Your objective: Write out exactly the lines that run from the line containing "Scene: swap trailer" through the line containing "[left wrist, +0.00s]"; both end lines belong to the answer.

--- Start of Excerpted records ---

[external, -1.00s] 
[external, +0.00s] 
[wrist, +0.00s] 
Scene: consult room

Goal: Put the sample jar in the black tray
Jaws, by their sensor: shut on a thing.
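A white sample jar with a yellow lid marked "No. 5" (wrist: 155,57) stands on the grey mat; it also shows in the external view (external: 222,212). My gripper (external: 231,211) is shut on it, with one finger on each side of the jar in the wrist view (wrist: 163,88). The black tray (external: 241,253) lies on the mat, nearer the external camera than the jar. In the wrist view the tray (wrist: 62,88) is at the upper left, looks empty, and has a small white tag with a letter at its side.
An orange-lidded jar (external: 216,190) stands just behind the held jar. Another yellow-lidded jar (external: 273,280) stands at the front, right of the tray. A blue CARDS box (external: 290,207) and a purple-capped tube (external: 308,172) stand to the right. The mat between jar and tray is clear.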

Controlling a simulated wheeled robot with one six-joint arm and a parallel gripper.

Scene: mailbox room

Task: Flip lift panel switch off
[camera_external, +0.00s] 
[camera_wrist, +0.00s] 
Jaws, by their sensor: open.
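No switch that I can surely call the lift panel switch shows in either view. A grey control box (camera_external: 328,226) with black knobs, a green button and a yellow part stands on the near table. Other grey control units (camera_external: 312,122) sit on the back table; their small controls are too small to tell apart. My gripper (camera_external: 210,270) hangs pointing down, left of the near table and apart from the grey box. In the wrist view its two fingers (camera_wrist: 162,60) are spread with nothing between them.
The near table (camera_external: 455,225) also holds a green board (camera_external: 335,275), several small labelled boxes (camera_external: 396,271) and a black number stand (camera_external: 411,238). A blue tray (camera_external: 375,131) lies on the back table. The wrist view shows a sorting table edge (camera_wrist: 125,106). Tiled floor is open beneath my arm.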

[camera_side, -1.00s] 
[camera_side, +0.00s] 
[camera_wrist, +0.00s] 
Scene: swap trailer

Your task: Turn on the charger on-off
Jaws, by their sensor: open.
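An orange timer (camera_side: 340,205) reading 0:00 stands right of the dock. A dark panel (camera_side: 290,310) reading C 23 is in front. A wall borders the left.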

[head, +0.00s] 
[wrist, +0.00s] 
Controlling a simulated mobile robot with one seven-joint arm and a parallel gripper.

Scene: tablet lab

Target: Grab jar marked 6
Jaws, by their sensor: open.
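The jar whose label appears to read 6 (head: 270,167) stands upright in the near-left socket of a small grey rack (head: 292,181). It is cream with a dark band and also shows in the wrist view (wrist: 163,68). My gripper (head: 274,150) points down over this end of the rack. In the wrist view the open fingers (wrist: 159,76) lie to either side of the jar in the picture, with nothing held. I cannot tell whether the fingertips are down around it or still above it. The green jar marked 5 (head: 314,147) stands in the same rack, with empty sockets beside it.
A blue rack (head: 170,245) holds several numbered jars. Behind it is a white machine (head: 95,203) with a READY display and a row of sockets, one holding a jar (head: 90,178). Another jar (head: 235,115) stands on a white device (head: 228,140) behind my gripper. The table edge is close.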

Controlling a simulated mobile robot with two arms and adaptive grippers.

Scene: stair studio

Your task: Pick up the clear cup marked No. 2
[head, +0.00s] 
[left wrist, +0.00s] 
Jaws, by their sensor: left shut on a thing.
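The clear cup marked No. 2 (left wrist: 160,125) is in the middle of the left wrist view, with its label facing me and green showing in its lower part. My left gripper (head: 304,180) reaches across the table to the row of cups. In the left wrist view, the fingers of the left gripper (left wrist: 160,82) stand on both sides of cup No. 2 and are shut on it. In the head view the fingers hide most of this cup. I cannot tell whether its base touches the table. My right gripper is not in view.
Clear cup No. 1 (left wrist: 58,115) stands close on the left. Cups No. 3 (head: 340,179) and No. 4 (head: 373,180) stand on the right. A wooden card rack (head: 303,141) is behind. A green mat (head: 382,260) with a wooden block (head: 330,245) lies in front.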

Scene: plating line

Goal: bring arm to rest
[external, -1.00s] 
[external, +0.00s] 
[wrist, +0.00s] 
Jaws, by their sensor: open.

--- End of Excerpted records ---

Worked solution:
Scene: swap trailer

Your task: Turn on the charger on-off
Jaws, by their sensor: open.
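An orange timer (camera_side: 340,205) reading 0:00 stands right of the dock. A dark panel (camera_side: 290,310) reading C 23 is in front. A wall borders the left.

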[head, +0.00s] 
[wrist, +0.00s] 
Controlling a simulated mobile robot with one seven-joint arm and a parallel gripper.

Scene: tablet lab

Target: Grab jar marked 6
Jaws, by their sensor: open.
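The jar whose label appears to read 6 (head: 270,167) stands upright in the near-left socket of a small grey rack (head: 292,181). It is cream with a dark band and also shows in the wrist view (wrist: 163,68). My gripper (head: 274,150) points down over this end of the rack. In the wrist view the open fingers (wrist: 159,76) lie to either side of the jar in the picture, with nothing held. I cannot tell whether the fingertips are down around it or still above it. The green jar marked 5 (head: 314,147) stands in the same rack, with empty sockets beside it.
A blue rack (head: 170,245) holds several numbered jars. Behind it is a white machine (head: 95,203) with a READY display and a row of sockets, one holding a jar (head: 90,178). Another jar (head: 235,115) stands on a white device (head: 228,140) behind my gripper. The table edge is close.

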Controlling a simulated mobile robot with two arms and adaptive grippers.

Scene: stair studio

Your task: Pick up the clear cup marked No. 2
[head, +0.00s] 
[left wrist, +0.00s] 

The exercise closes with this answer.